Vivo launched the V7 smartphone in India today. The smartphone is a variant of the Vivo V7+ which made its debut a couple of months ago. In an ideal condition, premium version of a particular smartphone is launched either alongside the base model, or after it. However, in the case of the new V7 series, the premium model was launched first, followed by the V7, which differs only slightly when it comes to specifications. Priced at Rs 18,990, the Vivo V7 boasts display and selfie capabilities as its highlights. I played with the smartphone for a little while and based on the brief usage, here are my first impressions.
Light and neat design
By now we all are aware that after massive displays, the trend is of narrower bezels with 18:9 screen aspect ratio. While some smartphones aim to achieve the thinness while retaining the overall jumbo size, few brands aim to bring that experience without increasing the size of the phone. Vivo V7, too, offers a wide-screen experience without compromising on the pocketability. For someone like me who is used to a much-smaller iPhone 5S, the Vivo V7 comes across as easy for one-handed operation. What also helps it score in the aesthetics is that it is also light-weight.

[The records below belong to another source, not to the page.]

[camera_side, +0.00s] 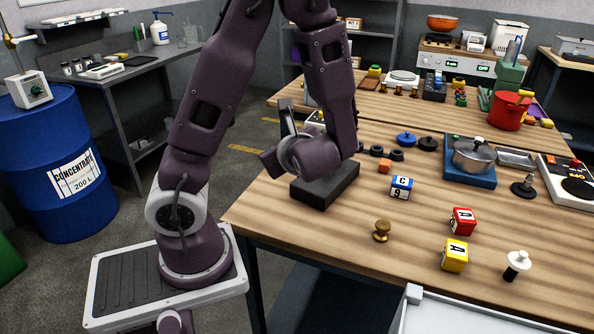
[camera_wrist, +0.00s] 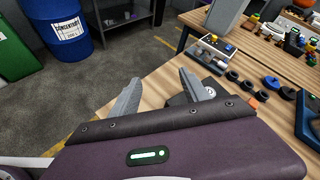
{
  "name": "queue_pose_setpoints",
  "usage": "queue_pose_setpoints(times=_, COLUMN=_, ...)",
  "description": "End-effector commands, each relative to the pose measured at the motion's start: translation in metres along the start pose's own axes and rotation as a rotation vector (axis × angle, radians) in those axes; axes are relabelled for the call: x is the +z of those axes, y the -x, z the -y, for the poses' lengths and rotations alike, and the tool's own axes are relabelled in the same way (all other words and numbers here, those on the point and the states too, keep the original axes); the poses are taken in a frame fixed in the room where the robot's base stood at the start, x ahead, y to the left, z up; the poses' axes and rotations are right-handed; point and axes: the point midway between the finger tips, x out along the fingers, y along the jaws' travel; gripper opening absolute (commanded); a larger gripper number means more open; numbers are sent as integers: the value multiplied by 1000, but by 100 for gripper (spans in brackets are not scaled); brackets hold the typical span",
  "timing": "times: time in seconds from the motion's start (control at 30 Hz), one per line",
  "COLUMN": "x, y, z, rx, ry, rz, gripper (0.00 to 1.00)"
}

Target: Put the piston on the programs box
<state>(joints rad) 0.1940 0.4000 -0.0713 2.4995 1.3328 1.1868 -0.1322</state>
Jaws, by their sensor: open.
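My gripper (camera_side: 279,140) is open and empty, low over the left end of the near wooden table. In the wrist view its two grey fingers (camera_wrist: 162,92) stand apart with nothing between them. A low black box (camera_side: 328,190) lies under and beside it; part of it shows behind a finger in the wrist view (camera_wrist: 180,99). I cannot read any programs label on it. No part is clearly marked as the piston. Candidates are a dark disc with a metal stem (camera_side: 525,187), a white-topped black piece (camera_side: 517,264) and a brass knob-shaped piece (camera_side: 382,230).
Lettered blue (camera_side: 401,188), red (camera_side: 462,221) and yellow (camera_side: 455,255) cubes stand on the near table (camera_side: 330,235). A pot (camera_side: 473,156) on a blue plate and a white scale-like device (camera_side: 570,183) are at right. A blue drum (camera_side: 60,165) stands at left.

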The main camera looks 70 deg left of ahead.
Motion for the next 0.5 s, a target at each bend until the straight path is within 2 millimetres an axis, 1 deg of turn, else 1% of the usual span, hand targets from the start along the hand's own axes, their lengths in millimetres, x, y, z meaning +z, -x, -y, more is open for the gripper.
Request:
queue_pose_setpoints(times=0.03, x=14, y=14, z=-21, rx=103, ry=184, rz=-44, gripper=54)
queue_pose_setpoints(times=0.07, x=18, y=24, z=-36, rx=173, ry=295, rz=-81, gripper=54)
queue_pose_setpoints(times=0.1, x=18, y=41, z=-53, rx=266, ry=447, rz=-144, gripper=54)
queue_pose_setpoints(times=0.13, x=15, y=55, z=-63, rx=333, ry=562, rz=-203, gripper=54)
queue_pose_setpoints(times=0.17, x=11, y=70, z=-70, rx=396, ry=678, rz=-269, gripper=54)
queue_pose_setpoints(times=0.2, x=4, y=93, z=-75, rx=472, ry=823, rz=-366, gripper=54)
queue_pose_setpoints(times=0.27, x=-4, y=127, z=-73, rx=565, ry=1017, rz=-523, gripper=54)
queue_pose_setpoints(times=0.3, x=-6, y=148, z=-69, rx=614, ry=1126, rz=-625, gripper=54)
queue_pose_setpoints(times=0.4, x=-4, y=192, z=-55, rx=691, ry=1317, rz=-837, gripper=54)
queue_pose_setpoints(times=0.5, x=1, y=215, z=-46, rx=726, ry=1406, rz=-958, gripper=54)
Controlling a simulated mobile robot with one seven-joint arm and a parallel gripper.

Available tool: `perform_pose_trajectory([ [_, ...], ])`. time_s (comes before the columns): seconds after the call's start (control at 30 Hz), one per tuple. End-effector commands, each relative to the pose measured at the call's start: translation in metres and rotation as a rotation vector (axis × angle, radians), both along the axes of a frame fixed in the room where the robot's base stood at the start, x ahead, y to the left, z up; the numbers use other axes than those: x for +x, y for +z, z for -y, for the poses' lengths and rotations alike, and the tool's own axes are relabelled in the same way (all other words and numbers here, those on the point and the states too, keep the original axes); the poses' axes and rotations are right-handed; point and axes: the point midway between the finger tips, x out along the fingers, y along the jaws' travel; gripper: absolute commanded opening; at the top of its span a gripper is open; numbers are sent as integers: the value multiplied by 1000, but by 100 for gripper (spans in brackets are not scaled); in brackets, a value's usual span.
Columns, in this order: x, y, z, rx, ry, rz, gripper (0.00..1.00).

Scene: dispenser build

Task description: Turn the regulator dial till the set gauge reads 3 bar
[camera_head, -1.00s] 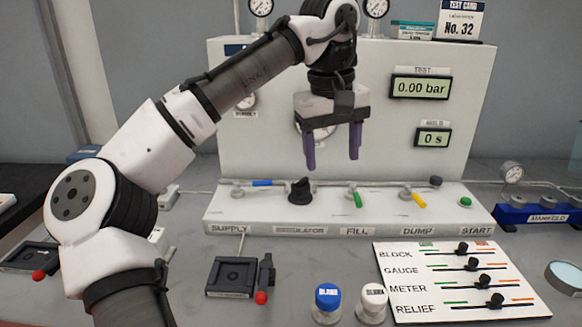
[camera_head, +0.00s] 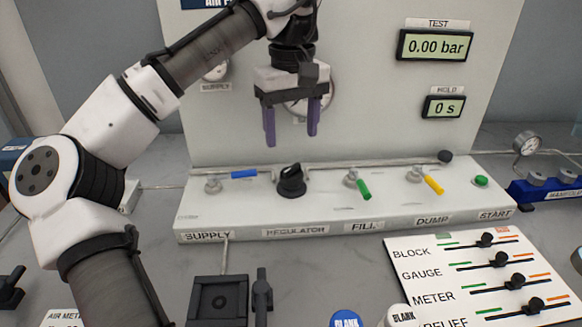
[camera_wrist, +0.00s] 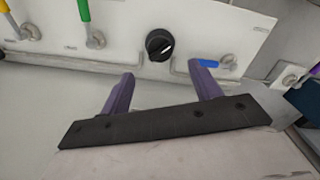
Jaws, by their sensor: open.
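The regulator dial (camera_head: 291,181) is a black knob on the white bench panel, above the REGULATOR label. It also shows in the wrist view (camera_wrist: 159,45), beyond my fingertips and between their lines. My gripper (camera_head: 291,140) is open and empty, with purple fingers pointing down. It hangs above the dial, apart from it. In the wrist view my gripper (camera_wrist: 166,82) has its fingers spread. A round gauge (camera_head: 312,108) on the upright panel is mostly hidden behind my gripper, so its reading cannot be told. It may be the set gauge; its label is hidden.
The blue supply lever (camera_head: 243,174) is left of the dial. The green fill lever (camera_head: 361,188) and yellow dump lever (camera_head: 431,183) are to its right. A thin pipe runs behind them. The test display (camera_head: 435,46) reads 0.00 bar. A slider card (camera_head: 480,275) lies in front.

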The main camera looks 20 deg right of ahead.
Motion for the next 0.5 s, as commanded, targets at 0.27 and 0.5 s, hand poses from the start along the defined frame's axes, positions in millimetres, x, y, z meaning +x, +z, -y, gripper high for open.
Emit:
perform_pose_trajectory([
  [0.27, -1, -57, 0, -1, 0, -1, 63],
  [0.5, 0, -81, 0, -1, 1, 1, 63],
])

The Vivo V7 features what the company calls a FullView Display. Now, this is not to be confused with a fully bezel-less display, as there are bezels on the sides but they are narrow enough to give you a wider display experience. The top and bottom bezels are also present but are narrower as compared to regular designs. The front is dominated by the 5.7-inch screen offering a 1440 X 720p resolution. In the limited time of usage, the screen adapted well to the environments and offered good color contrast. However, Honor 9i in similar price segment offers a full HD display, if the resolution is your focus area.
In addition to the decent display, other design elements include a camouflaged antenna on the top and bottom panel, which merges well with the Matte Black and Champagne Gold colors the phone is available in. The fingerprint sensor is located at the back and also doubles up as a camera shutter. ALSO READ: Vivo V7+ Review: Fighting the wide-screen fight
Some borrowed, but impressive features
Vivo V7 is being labeled as a lower-specced version of the V7+. However, there are some features which are being offered in flagship smartphones that are priced much higher. For instance, the V7 comes with a Face Access features, which is essentially the Face ID from iPhone X. The core job of the feature remains the same – using facial mapping technique to unlock the device. While I have not been able to test the feature in the limited time of use, I am hopeful it will deliver a seamless unlocking or authenticating process.
The camera on the Vivo V7 is its second USP, and also something which brings known features. There’s a 24-megapixel front camera with Moonlight flash that supports Portrait Bokeh (read Portrait Mode) for selfies. The Portrait Bokeh mode is available for the rear camera as well, thereby not restricting the V7 as a ‘selfie-centric’ phone only. At the rear, however, there is a 16-megapixel camera. In terms of output, in controlled settings, the Portrait Bokeh for selfies was impressive. As demonstrated by the company, the sensor indeed is able to capture the subject in true details and blurring out the background. The blur does not spill on the subject. Having said that, I will reserve my verdict until a detailed review.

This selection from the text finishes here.